In recent months I’ve seen more and more arguments on line, in papers, in comments on news sites* about the place of trans women in feminism. Or not, as TERFs (trans exclusionary radical feminists) would argue. With several friends, family and students identifying as trans, gender fluid and non-binary, I can put names, faces and lives to the people who are hurt by these opinions. Trying to make feminism about one one, narrow definition of the female is hurtful and incomplete. I hope that people are now well informed enough to understand that there are layers of privilege and prejudice that combine and intersect (hence intersectionalism) to mean that experiences are lived differently even in relation to the same thing. Black women have a different experience of feminism to white women. Disabled women too have a different experience, another layer that colours their lives. And trans women do too. Trans women are women. After decades of being told that it’s what’s on the inside that counts, we can’t just turn around and deny that. A woman is not defined by having a womb or breasts. A woman who has had a hysterectomy is still a woman. Womanhood is not defined by the physical ability to bear children. A person born intersex who identifies as female is female. A person assigned male at birth who knows, deep down, that their gender identity is in conflict with that faces a hard, often isolating and damaging road to being their true self. Her experience may be different to those of a woman who was assigned female at birth and identifies as such but it is still the experience of a woman.

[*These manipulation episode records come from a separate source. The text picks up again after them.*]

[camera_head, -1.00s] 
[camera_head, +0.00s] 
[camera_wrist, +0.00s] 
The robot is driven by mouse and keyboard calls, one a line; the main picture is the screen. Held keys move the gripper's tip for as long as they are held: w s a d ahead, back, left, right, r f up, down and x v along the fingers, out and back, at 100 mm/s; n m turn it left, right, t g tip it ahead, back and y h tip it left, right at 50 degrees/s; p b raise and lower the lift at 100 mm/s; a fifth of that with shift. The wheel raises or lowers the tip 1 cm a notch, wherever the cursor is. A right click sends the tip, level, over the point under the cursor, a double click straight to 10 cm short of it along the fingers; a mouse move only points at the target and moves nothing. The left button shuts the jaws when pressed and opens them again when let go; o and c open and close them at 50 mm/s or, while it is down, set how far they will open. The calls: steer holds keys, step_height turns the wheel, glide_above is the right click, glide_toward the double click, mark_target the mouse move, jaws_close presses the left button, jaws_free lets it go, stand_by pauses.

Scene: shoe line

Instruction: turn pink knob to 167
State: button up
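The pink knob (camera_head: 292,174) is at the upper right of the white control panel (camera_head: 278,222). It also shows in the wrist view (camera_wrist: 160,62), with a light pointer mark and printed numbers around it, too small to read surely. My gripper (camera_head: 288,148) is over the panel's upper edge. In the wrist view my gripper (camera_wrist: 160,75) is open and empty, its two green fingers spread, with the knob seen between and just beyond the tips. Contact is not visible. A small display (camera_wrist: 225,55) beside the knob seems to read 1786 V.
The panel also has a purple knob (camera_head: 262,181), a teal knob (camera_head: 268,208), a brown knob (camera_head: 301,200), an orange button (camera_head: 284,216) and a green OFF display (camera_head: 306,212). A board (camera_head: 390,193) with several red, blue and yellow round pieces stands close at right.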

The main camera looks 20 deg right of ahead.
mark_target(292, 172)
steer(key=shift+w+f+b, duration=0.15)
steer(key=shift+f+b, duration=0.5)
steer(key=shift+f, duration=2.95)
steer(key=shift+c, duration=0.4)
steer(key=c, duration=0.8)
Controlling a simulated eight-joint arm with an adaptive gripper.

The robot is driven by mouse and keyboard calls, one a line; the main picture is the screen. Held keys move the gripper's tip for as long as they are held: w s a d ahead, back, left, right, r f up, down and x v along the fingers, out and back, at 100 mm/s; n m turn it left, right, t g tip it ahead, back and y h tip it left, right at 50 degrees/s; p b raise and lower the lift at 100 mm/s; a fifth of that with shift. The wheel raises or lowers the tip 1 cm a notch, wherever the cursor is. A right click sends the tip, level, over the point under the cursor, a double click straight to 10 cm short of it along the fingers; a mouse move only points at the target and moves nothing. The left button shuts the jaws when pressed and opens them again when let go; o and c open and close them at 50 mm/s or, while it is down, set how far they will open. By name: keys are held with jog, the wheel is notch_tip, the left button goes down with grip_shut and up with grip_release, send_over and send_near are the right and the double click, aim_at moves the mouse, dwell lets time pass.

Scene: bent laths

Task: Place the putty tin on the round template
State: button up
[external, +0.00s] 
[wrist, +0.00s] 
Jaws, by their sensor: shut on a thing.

One of the chief arguments that TERFs raise is that if a trans woman is assigned male at birth, then they grew up with male privilege, and did not experience the same misogyny as they did. This defensive desire to isolate experience helps no one. There is no badge for being the most oppressed. Asserting isolated identities in this way means that other layers of experience must be also be viewed in isolation, but that’s simply not the way things work. We must acknowledge, as feminists, that the experiences of women are different, complex, multi-layered. Gender identity, race, class, wealth, culture, all of these things intersect within a human being and it is not possible to fully unravel those strands. To attempt to do so diminishes everyone. And in terms of prejudice and exclusion, the rights of women are the rights of all women. We mustn’t forget that feminism benefits everyone, men and boys included. The rights of women are human rights, and trans rights are human rights.
I may well have not expressed this entirely clearly, and I stand very open to being told that I have missed important elements, or got things wrong, so please consider reading and watching people who have expressed it better.
So, intersectional feminism or GTFO.